(Records from a data source)
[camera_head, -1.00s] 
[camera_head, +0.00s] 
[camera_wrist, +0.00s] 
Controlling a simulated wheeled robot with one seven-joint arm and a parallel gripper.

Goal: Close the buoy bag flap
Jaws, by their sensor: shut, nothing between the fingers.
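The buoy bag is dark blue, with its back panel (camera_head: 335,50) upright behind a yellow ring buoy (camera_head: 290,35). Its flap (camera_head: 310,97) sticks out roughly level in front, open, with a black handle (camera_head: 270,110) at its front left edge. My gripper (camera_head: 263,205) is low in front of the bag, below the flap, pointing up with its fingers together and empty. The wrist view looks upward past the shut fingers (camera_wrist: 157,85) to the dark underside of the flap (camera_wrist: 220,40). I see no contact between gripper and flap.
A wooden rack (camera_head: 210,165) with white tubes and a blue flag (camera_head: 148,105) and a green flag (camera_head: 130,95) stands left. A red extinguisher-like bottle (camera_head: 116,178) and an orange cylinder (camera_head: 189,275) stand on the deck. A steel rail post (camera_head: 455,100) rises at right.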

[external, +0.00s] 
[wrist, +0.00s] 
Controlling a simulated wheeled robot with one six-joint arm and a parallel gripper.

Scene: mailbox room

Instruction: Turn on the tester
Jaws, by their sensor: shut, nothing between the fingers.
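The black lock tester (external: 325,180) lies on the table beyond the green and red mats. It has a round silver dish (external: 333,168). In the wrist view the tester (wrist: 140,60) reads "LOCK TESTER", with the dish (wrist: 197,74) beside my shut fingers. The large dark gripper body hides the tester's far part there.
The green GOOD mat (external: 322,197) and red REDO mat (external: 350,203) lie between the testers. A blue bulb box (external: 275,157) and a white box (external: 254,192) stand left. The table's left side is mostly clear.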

Exercise prompt
Return every line of the preceding records in which the word "wheeled" appears.

Output for this exercise
Controlling a simulated wheeled robot with one seven-joint arm and a parallel gripper.
Controlling a simulated wheeled robot with one six-joint arm and a parallel gripper.

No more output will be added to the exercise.